During one of most bizarre moments of the election campaign, Willie Rennie laid his hands on Gary Tank Commander’s broken ankle and declared is healed “by the power of the Lib Dems”.
Nicola Sturgeon reckons John Swinney has that ability for real when it comes to ministerial briefs.
Commentators had speculated but few genuinely expected the deputy first minister to be moved from finance, a position he has held since the first SNP cabinet of 2007, in this reshuffle.
But Sturgeon has decided education is her priority so that is where her most reliable ally has been moved.
This actually makes sense on a few levels.
One, Swinney is a great negotiator.

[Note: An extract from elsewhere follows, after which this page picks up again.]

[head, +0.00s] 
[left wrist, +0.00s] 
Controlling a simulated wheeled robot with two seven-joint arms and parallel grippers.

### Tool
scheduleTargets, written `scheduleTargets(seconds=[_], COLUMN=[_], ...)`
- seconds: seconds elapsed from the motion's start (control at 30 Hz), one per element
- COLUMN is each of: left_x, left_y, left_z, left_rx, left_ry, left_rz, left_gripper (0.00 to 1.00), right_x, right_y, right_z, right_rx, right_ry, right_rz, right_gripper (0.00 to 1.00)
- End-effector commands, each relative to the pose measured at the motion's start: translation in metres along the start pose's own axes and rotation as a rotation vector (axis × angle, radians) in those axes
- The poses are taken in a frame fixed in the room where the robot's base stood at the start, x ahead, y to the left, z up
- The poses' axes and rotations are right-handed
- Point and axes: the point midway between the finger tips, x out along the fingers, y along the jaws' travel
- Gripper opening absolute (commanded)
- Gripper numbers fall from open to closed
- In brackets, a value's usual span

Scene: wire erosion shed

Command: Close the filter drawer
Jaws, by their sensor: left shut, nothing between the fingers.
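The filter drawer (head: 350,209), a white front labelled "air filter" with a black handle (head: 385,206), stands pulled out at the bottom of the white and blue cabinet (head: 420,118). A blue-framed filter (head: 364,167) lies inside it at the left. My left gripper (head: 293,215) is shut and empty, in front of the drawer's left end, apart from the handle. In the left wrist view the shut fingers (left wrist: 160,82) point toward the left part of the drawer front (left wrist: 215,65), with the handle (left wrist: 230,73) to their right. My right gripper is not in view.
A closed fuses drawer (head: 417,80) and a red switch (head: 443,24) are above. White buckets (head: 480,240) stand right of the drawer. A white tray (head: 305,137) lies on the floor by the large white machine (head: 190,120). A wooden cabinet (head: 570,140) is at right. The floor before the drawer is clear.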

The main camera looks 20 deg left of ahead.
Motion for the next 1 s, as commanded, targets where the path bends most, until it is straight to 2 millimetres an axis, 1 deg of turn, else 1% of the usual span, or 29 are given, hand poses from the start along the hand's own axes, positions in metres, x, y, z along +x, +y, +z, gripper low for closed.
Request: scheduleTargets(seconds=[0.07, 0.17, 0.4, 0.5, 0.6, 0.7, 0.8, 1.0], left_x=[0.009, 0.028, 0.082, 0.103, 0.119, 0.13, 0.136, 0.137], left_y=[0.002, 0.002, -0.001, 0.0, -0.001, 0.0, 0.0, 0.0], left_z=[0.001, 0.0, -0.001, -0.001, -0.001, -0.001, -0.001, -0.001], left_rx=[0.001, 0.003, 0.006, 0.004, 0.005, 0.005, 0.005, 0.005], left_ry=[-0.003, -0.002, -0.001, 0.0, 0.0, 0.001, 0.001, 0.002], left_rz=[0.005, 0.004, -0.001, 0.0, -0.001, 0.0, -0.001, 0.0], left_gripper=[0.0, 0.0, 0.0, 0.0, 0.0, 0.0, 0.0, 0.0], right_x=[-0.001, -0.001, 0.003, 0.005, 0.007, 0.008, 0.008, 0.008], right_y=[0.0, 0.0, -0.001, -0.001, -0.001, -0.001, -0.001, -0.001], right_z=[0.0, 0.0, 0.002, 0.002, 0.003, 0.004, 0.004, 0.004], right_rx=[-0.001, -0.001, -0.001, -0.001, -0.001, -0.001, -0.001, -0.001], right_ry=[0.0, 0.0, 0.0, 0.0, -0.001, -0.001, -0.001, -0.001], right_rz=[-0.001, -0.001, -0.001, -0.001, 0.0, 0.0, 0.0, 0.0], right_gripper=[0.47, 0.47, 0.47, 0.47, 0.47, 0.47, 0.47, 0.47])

We’ve seen that through multiple budgets, particularly in minority government.
Now he’s faced with angry teachers threatening industrial action in the face of major reforms aimed at fixing our stalling school system.

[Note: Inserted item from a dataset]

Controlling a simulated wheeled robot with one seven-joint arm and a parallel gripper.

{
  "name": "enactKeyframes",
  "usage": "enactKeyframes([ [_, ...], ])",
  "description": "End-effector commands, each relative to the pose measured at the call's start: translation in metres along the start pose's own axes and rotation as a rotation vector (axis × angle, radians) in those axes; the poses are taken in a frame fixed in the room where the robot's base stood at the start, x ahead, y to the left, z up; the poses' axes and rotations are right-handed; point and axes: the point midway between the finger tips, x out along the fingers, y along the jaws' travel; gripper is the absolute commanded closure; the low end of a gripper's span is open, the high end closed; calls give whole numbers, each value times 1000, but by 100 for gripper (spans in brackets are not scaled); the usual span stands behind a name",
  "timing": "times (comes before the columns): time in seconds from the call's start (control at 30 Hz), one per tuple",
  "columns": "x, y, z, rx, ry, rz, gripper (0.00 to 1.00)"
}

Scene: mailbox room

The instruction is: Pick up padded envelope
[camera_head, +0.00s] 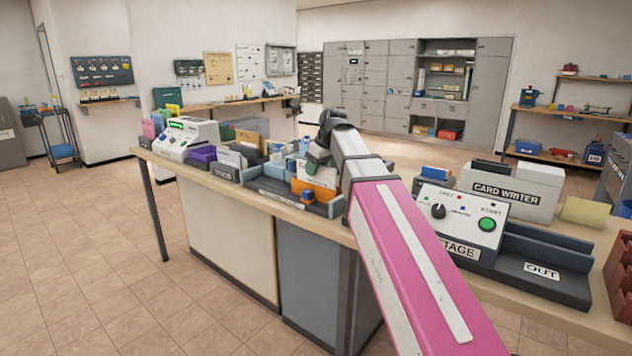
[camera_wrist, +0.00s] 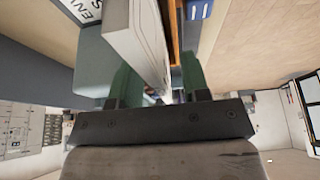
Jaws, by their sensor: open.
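My gripper (camera_head: 316,158) is over the blue-grey sorting tray (camera_head: 272,190) on the counter, pointing down. In the wrist view its two dark green fingers (camera_wrist: 158,85) are apart. A pale, thick, flat item (camera_wrist: 138,40) stands on edge and reaches between them, with a thin orange strip (camera_wrist: 176,35) beside it. In the head view an orange upright item (camera_head: 313,190) stands in the tray just below the fingers. I cannot tell for sure which of these is the padded envelope. The fingers and arm hide part of the tray.
A white scale-like device (camera_head: 186,138) stands at the counter's left end. Right of my arm are a control box with a green button (camera_head: 487,225), a card writer (camera_head: 510,188) and a dark OUT tray (camera_head: 541,272). Grey lockers (camera_head: 375,80) stand behind, with open floor at left.

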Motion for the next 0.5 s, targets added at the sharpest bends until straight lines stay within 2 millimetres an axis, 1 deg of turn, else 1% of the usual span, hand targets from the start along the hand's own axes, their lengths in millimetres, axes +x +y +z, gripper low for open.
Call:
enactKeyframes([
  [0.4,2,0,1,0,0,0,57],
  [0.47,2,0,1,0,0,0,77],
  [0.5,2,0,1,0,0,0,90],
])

He will also come up against universities angry at dwindling budgets and colleges still smarting from cut-backs.
In short, a problem solver is required and he’s by far the best in Scotland, perhaps excluding the First Minister herself.
She’s played her reshuffle pretty well.
Two people to replace Swinney, Derek Mackay with an overdue promotion and a safe pair of hands in Keith Brown.

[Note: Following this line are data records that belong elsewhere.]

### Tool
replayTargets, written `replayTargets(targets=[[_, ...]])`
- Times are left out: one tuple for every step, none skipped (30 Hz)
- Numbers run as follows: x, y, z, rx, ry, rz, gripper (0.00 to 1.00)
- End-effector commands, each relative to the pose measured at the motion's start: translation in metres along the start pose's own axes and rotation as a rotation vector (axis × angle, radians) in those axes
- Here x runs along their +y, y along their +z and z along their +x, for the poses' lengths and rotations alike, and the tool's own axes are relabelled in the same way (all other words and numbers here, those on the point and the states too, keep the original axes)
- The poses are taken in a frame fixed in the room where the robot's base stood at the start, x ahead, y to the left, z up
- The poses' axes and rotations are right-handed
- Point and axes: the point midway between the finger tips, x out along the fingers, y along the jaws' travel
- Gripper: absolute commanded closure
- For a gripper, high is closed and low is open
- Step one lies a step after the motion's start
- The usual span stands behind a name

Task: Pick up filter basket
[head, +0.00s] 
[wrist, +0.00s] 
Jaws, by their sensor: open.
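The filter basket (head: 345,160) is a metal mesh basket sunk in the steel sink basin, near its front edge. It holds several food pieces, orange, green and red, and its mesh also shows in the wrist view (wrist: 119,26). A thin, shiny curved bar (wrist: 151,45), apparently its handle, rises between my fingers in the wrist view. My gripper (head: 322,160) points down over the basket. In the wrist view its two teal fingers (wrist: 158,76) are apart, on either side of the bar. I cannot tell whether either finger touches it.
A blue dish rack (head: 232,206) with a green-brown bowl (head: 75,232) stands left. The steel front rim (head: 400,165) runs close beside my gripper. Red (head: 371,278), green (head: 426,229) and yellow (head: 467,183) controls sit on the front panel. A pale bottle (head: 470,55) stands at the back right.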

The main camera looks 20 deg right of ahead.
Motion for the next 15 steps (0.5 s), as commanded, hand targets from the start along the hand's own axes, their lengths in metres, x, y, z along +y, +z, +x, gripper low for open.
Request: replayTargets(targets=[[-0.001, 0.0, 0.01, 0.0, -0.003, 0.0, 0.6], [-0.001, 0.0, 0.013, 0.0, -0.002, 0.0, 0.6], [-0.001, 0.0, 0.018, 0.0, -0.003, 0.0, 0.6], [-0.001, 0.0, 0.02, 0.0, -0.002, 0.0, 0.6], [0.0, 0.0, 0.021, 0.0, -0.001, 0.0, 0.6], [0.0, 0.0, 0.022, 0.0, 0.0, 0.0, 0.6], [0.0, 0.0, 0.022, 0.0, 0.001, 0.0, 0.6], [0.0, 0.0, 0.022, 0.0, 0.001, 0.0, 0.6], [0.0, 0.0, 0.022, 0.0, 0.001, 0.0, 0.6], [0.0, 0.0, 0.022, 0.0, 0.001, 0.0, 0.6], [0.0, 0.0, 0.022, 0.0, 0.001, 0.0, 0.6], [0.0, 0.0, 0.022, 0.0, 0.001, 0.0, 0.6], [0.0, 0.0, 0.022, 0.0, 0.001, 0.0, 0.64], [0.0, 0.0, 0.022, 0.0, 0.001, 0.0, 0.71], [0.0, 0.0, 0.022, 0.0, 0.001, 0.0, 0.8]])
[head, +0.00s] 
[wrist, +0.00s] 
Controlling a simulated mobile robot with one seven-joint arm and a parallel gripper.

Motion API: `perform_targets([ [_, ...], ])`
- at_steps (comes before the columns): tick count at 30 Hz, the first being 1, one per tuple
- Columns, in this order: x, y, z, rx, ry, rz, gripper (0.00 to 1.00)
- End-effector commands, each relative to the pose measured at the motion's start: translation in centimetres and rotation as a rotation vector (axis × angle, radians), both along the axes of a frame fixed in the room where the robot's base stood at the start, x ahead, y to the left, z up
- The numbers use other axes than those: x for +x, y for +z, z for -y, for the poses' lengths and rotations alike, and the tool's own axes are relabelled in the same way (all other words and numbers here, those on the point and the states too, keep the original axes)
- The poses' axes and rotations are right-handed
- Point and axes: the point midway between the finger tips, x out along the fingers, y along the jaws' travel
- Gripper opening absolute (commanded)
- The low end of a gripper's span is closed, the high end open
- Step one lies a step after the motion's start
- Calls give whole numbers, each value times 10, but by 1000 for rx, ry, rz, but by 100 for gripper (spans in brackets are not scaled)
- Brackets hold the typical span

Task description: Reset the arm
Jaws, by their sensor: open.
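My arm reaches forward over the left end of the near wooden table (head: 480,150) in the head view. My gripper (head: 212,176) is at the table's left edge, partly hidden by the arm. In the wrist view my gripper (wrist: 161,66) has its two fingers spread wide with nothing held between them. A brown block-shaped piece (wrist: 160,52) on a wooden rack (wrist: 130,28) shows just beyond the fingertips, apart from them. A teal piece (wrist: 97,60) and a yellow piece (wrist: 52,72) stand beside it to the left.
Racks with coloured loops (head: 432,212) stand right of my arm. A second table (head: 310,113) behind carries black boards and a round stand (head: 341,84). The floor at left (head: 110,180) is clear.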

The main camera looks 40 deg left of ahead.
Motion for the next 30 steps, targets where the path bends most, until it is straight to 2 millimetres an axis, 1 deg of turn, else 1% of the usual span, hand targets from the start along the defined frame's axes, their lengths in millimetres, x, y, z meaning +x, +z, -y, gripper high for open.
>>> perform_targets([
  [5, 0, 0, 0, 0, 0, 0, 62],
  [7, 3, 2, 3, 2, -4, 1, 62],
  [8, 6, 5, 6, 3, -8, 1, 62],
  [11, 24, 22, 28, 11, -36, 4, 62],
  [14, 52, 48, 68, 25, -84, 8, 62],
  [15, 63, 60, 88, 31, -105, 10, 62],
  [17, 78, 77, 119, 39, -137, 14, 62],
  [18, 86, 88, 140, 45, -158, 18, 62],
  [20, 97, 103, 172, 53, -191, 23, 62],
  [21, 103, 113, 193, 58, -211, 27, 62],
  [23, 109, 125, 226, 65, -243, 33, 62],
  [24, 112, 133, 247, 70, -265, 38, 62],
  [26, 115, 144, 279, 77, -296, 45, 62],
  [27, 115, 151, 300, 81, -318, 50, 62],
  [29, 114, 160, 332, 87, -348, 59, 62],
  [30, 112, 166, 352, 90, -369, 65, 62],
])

Angela Constance, the beleaguered former education secretary, has been moved to essentially being cab sec for welfare.
Sounds important but when she announced the creation of Keith Brown’s new job, Sturgeon said it would focus on the new powers over tax and welfare as well as the current economic challenges posed by unemployment figures and difficulties facing many businesses.
So, it’s a snub for Constance.
Elsewhere, Fergus Ewing has been carefully promoted to get him as far away from energy as possible with fracking a big issue. He doesn’t agree with most SNP members on unconventional gas extraction so moving him to appease the agitated farming community is smart.
As is whipping away land reform from the right winger and giving it to a left winger in Roseanna Cunningham.
Keeping Michael Matheson and Shona Robison in roles where they have done well was easy.
Fiona Hyslop isn’t a problem for the Scottish Government.
This was an admission from Nicola Sturgeon that she didn’t get her first team quite right, yet that has been swallowed up amongst the meat of whether the new appointments will work out.